----- DATASET EXCERPT -----

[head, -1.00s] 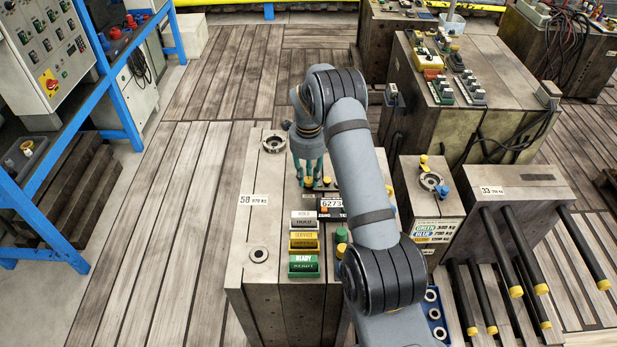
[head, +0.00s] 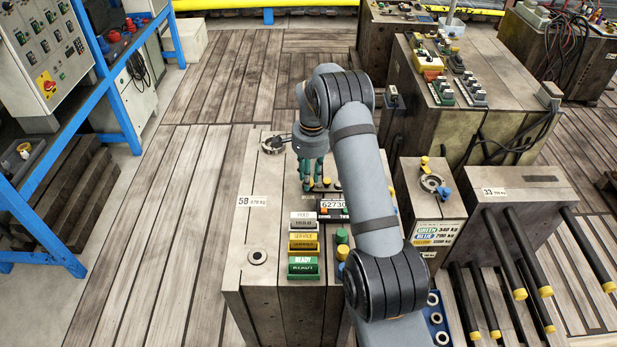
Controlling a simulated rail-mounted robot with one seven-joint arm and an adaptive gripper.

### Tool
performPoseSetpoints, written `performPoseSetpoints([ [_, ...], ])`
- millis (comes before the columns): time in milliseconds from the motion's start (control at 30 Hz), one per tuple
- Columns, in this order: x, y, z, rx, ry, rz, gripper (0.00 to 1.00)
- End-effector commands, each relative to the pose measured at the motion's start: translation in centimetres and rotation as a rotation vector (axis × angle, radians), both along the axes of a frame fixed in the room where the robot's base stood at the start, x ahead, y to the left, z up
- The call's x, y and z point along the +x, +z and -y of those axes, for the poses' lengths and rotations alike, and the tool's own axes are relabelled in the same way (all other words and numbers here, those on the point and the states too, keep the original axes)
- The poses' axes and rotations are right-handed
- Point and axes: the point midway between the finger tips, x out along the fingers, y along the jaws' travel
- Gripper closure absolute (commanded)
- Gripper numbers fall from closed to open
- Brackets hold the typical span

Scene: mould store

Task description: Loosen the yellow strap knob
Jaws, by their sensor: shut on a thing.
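The large grey mould block (head: 236,262), labelled 58, stands in front of me in the head view. My gripper (head: 312,187) points down over the middle of its top, with teal fingers. The fingers are shut on a small yellow knob (head: 308,185), which I take to be the yellow strap knob. The fingers hide much of it, and its strap cannot be made out. A counter reading 62730 (head: 334,205) sits just in front of the fingers.
HOLD (head: 303,222), SERVICE (head: 303,242) and READY (head: 303,264) plates stand on the near part of the block. A green knob (head: 342,236) is to their right. A smaller block (head: 433,207) stands right of my arm. A blue rack (head: 110,100) is at left.

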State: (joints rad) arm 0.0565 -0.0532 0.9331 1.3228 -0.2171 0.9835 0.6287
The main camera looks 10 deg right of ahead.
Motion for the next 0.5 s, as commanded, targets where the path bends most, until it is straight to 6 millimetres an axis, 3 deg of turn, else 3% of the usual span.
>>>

-----

WHAT TO WORK ON>
Transcribe the whole listing exactly. Pictures are excluded.

REPLY>
[head, -1.00s] 
[head, +0.00s] 
Controlling a simulated rail-mounted robot with one seven-joint arm and an adaptive gripper.

### Tool
performPoseSetpoints, written `performPoseSetpoints([ [_, ...], ])`
- millis (comes before the columns): time in milliseconds from the motion's start (control at 30 Hz), one per tuple
- Columns, in this order: x, y, z, rx, ry, rz, gripper (0.00 to 1.00)
- End-effector commands, each relative to the pose measured at the motion's start: translation in centimetres and rotation as a rotation vector (axis × angle, radians), both along the axes of a frame fixed in the room where the robot's base stood at the start, x ahead, y to the left, z up
- The call's x, y and z point along the +x, +z and -y of those axes, for the poses' lengths and rotations alike, and the tool's own axes are relabelled in the same way (all other words and numbers here, those on the point and the states too, keep the original axes)
- The poses' axes and rotations are right-handed
- Point and axes: the point midway between the finger tips, x out along the fingers, y along the jaws' travel
- Gripper closure absolute (commanded)
- Gripper numbers fall from closed to open
- Brackets hold the typical span

Scene: mould store

Task description: Loosen the yellow strap knob
Jaws, by their sensor: shut on a thing.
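The large grey mould block (head: 236,262), labelled 58, stands in front of me in the head view. My gripper (head: 312,187) points down over the middle of its top, with teal fingers. The fingers are shut on a small yellow knob (head: 308,185), which I take to be the yellow strap knob. The fingers hide much of it, and its strap cannot be made out. A counter reading 62730 (head: 334,205) sits just in front of the fingers.
HOLD (head: 303,222), SERVICE (head: 303,242) and READY (head: 303,264) plates stand on the near part of the block. A green knob (head: 342,236) is to their right. A smaller block (head: 433,207) stands right of my arm. A blue rack (head: 110,100) is at left.

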State: (joints rad) arm 0.0565 -0.0532 0.9331 1.3228 -0.2171 0.9835 0.6287
The main camera looks 10 deg right of ahead.
Motion for the next 0.5 s, as commanded, targets where the path bends most, until it is straight to 6 millimetres an axis, 3 deg of turn, else 3% of the usual span.
>>>

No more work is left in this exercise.